— start —

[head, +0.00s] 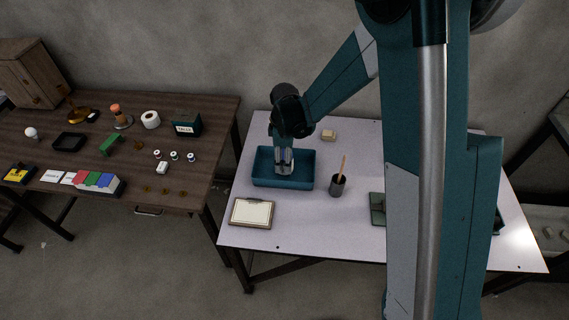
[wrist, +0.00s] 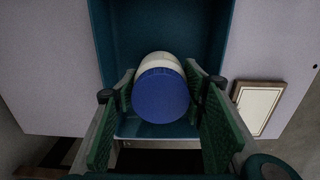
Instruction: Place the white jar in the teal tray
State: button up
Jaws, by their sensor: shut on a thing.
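The teal tray (head: 295,184) stands on the pale table, toward its left side. My gripper (head: 284,168) points down over the tray in the head view. In the wrist view, my gripper (wrist: 160,105) is shut on the white jar (wrist: 158,60), with a green-padded finger on each side. The jar has a white body and a round blue lid (wrist: 161,96) facing the wrist camera. The teal tray (wrist: 215,30) shows behind and around the jar. I cannot tell whether the jar touches the tray floor. The jar is mostly hidden in the head view.
On the pale table (head: 300,232), a framed board (head: 252,212) lies in front of the tray. A dark cup with a wooden stick (head: 338,185) stands to its right. A small tan block (head: 328,135) lies behind. A wooden table (head: 60,160) with many objects is at the left.

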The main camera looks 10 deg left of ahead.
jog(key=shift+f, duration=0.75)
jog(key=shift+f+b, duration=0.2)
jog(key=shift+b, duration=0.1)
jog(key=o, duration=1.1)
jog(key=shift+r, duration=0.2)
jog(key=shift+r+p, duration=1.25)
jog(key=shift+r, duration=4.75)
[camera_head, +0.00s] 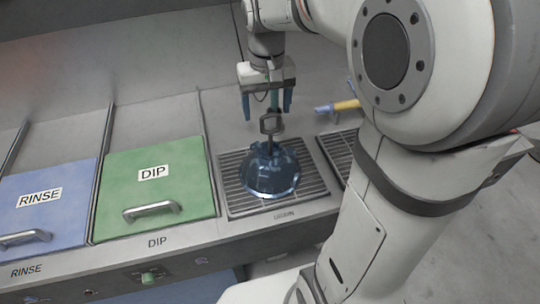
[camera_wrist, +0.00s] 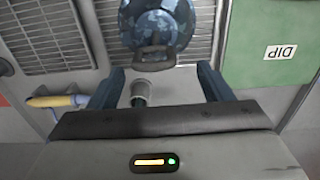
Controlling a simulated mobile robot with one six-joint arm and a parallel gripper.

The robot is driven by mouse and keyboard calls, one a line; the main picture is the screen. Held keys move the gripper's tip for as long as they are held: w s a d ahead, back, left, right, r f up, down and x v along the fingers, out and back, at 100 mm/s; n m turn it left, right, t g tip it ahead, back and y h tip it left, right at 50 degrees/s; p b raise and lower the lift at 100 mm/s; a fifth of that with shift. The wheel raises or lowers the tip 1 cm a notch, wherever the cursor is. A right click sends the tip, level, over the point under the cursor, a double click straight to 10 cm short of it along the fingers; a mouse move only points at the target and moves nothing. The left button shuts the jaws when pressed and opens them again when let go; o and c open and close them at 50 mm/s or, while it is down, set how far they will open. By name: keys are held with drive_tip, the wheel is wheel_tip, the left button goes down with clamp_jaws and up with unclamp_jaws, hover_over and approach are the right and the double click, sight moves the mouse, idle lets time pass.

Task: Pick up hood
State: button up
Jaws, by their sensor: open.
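The hood (camera_head: 270,172) is a shiny blue dome with a dark loop handle on top. It rests on a metal drain grate (camera_head: 234,196) right of the green DIP lid. My gripper (camera_head: 267,106) is just above and behind the handle in the head view, with its blue fingers apart. In the wrist view the hood (camera_wrist: 158,22) is at the top centre, its handle (camera_wrist: 153,58) just beyond the gap between the fingers (camera_wrist: 160,88). Nothing is held between the fingers. The hood's far part is cut off in the wrist view.
A green DIP lid (camera_head: 150,180) and a blue RINSE lid (camera_head: 45,205), each with a metal handle, lie to the left. A yellow and blue tool (camera_head: 338,106) lies behind at right. A second grate (camera_head: 343,152) is partly hidden by my arm.

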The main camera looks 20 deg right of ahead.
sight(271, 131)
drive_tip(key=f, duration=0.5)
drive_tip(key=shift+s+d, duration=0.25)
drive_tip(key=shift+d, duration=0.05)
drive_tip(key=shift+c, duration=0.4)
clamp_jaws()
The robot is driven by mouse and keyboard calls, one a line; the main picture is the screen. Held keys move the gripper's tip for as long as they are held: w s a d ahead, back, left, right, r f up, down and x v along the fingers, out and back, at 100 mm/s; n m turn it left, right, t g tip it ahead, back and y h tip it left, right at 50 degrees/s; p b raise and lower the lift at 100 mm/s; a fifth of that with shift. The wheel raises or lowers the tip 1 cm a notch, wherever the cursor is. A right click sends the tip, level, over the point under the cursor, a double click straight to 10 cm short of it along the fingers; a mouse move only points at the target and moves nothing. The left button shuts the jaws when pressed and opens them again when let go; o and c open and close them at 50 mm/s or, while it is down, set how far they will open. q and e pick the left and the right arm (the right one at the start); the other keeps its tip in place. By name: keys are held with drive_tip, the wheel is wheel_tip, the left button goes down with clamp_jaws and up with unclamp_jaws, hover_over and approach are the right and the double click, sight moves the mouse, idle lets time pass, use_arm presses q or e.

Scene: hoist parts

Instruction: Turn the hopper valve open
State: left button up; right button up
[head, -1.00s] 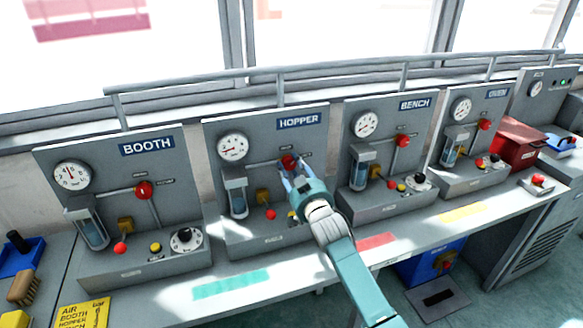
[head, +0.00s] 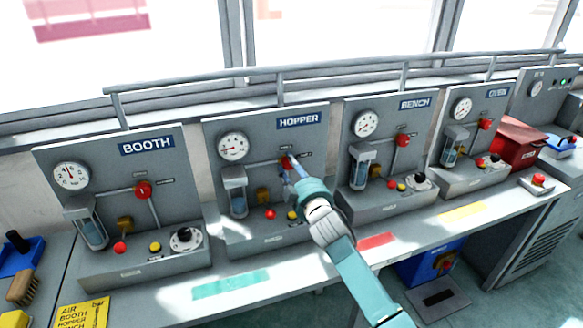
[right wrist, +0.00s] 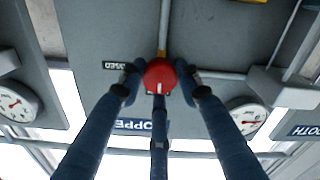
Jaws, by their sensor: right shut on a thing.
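The hopper panel (head: 262,205) is a grey unit with a blue HOPPER sign (head: 299,121), second from the left in the head view. Its red valve knob (head: 285,162) sits on a grey pipe right of the gauge (head: 233,147). My right gripper (head: 290,168) is shut on this knob, partly covering it. In the right wrist view the fingers of my right gripper (right wrist: 160,80) close around the round red knob (right wrist: 160,74), which bears a short white mark. A CLOSED label (right wrist: 115,65) shows beside the knob there. My left gripper is out of view.
The booth panel (head: 110,215) stands to the left, with the bench panel (head: 385,185) and oven panel (head: 478,150) to the right. A rail (head: 340,66) runs above the panels.

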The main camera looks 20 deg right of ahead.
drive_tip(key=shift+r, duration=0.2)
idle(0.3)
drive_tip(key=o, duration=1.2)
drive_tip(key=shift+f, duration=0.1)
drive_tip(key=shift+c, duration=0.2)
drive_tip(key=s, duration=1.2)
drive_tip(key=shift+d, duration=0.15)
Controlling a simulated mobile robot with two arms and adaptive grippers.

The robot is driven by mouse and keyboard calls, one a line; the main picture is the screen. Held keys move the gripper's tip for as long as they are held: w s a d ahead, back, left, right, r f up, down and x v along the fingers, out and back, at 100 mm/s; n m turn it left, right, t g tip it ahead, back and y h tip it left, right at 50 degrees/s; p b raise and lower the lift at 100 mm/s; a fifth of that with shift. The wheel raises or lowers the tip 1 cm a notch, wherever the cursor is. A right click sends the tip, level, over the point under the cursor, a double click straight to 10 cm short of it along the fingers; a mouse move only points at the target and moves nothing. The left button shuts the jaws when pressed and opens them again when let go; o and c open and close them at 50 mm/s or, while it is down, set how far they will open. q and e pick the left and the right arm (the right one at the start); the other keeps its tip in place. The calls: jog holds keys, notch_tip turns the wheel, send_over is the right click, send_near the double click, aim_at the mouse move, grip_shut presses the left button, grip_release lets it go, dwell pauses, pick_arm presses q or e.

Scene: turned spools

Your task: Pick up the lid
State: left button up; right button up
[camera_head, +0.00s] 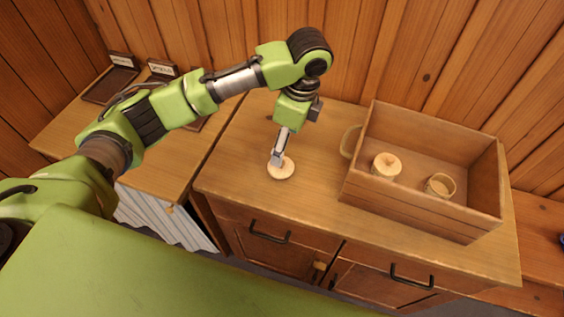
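A small round pale wooden lid (286,170) lies flat on the cabinet top, left of a wooden box. My left gripper (277,161) points down at the lid, with its fingertips at the lid's upper left part and covering some of it. The fingers show nearly edge-on as one narrow shape, so I cannot tell whether they are open or closed on the lid. My right gripper is not in view.
The open wooden box (410,213) holds a pale round piece (387,170) and a small cup (440,186). A pale loop (350,141) sits at its left side. The cabinet top (240,165) is clear around the lid. Dark labelled trays (110,85) stand on the left surface.

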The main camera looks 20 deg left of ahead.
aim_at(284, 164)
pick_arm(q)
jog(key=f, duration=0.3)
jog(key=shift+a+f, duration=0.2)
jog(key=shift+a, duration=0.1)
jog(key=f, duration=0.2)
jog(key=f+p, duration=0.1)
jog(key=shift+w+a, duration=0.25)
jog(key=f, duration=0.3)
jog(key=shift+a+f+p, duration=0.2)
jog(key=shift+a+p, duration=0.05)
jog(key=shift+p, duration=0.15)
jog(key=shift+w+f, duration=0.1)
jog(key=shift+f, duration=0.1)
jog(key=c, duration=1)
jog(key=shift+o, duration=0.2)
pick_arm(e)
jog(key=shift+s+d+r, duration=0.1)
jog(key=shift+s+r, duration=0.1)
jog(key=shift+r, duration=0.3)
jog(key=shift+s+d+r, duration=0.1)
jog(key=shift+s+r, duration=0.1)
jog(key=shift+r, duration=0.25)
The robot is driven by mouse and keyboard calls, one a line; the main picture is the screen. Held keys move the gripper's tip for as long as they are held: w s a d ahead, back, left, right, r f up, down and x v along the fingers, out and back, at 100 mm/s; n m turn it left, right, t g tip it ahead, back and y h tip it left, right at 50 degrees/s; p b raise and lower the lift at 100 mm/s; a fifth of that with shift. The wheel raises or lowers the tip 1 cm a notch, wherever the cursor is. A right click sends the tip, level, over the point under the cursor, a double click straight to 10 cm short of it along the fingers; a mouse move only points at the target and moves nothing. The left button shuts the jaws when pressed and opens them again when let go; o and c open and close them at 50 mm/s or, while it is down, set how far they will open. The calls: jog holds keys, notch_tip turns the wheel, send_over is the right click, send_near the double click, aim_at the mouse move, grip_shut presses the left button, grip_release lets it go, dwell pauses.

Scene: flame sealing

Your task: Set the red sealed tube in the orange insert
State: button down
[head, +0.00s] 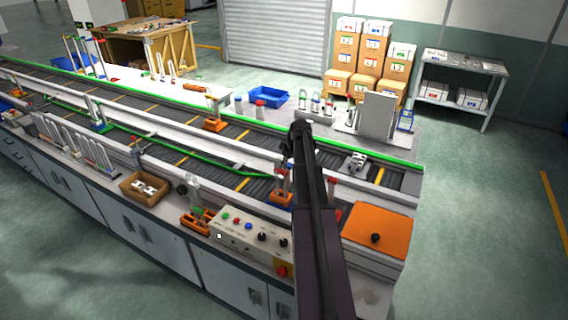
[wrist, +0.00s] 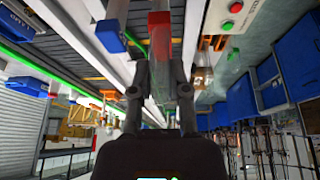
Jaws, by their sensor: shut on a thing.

— end —

● **Written task**: Go from the first line of the listing to the line holding "Controlling a simulated mobile robot with one" and, please, transcribe those lines exactly, both included, with no pictures.

● **Solution for this task**:
[head, +0.00s] 
[wrist, +0.00s] 
Instruction: Place the white jar in the teal tray
State: button up
Jaws, by their sensor: shut on a thing.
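The teal tray (head: 295,184) stands on the pale table, toward its left side. My gripper (head: 284,168) points down over the tray in the head view. In the wrist view, my gripper (wrist: 160,105) is shut on the white jar (wrist: 158,60), with a green-padded finger on each side. The jar has a white body and a round blue lid (wrist: 161,96) facing the wrist camera. The teal tray (wrist: 215,30) shows behind and around the jar. I cannot tell whether the jar touches the tray floor. The jar is mostly hidden in the head view.
On the pale table (head: 300,232), a framed board (head: 252,212) lies in front of the tray. A dark cup with a wooden stick (head: 338,185) stands to its right. A small tan block (head: 328,135) lies behind. A wooden table (head: 60,160) with many objects is at the left.

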The main camera looks 10 deg left of ahead.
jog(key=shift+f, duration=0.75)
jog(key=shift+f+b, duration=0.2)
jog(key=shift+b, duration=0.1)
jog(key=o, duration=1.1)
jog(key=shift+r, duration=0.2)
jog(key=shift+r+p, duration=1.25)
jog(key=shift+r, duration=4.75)
[camera_head, +0.00s] 
[camera_wrist, +0.00s] 
Controlling a simulated mobile robot with one six-joint arm and a parallel gripper.

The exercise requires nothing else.